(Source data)
+++

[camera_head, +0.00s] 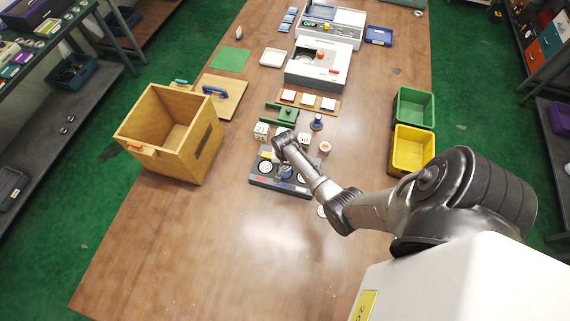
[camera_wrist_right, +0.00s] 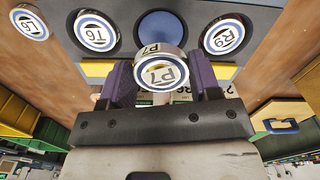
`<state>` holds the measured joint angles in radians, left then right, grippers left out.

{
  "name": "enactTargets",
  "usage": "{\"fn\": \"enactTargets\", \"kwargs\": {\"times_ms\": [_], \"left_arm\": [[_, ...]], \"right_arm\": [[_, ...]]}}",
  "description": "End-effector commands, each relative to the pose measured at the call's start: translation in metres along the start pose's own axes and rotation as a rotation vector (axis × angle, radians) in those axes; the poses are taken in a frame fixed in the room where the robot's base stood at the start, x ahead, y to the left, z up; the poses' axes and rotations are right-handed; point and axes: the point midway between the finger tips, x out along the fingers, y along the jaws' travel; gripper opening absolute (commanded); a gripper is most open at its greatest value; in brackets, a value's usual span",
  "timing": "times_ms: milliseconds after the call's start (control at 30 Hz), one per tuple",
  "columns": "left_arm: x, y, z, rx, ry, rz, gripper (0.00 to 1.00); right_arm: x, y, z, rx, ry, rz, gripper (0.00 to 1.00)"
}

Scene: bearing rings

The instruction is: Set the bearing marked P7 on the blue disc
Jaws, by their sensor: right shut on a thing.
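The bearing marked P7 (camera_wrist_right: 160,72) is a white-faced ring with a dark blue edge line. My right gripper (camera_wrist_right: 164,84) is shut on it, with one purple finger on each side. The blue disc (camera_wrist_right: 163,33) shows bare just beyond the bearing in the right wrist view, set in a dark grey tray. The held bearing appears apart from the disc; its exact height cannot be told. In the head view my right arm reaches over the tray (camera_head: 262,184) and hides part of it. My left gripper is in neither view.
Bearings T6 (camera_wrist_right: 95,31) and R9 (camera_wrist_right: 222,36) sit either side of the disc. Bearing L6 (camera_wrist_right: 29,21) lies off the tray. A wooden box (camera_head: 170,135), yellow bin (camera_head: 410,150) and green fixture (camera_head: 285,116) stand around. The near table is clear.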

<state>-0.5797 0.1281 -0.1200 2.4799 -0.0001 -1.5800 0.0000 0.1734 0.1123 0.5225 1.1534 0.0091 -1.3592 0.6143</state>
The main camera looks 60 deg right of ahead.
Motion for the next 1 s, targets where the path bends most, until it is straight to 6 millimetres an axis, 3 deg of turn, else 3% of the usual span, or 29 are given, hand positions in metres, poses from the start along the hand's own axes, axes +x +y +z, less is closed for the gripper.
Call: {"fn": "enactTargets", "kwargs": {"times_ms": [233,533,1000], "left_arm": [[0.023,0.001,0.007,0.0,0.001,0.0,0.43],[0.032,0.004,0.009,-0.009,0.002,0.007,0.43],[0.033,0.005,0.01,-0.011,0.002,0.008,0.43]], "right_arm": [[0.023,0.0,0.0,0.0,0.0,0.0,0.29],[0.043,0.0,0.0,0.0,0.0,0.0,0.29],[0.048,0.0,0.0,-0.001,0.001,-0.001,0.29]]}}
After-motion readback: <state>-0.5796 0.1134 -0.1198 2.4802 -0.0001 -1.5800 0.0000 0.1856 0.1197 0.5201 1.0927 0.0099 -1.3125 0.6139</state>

+++

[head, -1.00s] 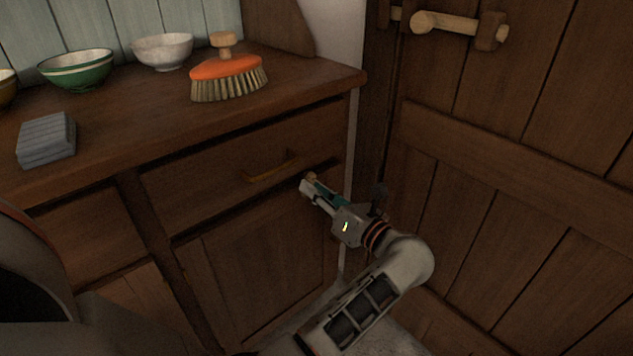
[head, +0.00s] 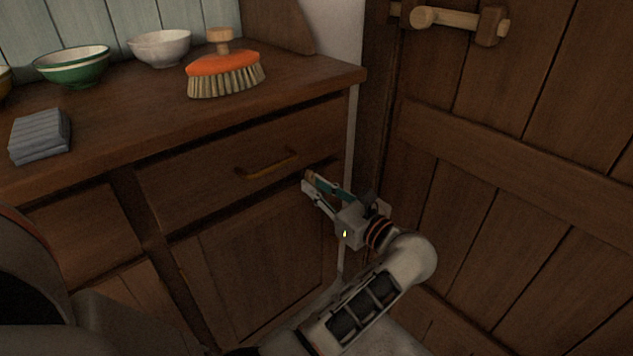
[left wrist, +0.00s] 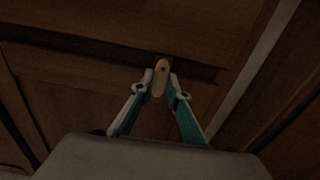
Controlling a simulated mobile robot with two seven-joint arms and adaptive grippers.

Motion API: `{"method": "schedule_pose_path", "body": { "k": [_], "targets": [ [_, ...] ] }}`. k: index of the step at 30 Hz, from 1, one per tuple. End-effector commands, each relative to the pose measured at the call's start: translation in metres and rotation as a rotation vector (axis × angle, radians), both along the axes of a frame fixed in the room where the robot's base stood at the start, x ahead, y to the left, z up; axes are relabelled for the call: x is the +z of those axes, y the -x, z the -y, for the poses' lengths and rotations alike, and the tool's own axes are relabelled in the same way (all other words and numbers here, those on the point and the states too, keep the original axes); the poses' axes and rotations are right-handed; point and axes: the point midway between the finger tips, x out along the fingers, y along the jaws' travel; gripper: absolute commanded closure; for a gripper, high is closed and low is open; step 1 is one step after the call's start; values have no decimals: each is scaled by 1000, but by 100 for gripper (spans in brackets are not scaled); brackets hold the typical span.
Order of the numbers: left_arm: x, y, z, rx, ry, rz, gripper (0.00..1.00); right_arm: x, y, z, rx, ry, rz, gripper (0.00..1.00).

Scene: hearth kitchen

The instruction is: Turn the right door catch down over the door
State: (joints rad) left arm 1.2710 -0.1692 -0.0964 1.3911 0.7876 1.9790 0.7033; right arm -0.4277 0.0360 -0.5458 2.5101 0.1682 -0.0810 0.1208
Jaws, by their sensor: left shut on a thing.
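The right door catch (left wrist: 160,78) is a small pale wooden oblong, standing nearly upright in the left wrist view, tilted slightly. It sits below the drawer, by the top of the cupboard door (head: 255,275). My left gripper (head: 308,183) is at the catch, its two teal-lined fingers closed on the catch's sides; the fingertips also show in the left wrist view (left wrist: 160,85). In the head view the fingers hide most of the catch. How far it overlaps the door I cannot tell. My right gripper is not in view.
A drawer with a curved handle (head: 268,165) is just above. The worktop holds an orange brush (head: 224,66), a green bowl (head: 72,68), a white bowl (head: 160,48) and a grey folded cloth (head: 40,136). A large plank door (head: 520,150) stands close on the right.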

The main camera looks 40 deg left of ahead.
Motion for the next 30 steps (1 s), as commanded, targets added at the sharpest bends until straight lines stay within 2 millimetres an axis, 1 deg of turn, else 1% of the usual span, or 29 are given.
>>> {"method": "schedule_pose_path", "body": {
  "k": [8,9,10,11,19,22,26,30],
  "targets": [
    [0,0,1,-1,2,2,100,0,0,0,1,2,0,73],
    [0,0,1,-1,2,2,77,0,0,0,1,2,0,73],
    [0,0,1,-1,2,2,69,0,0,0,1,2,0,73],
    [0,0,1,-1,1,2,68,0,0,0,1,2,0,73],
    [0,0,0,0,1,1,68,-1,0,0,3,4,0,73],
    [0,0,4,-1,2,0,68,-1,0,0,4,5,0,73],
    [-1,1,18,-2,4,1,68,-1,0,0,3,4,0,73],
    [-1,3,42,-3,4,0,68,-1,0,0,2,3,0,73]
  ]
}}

+++

:: WHAT IS NEEDED ::
Copy every line in the listing above where the string "looks" turns up.

:: SOLUTION FOR THIS EXERCISE ::
The main camera looks 60 deg right of ahead.
The main camera looks 40 deg left of ahead.

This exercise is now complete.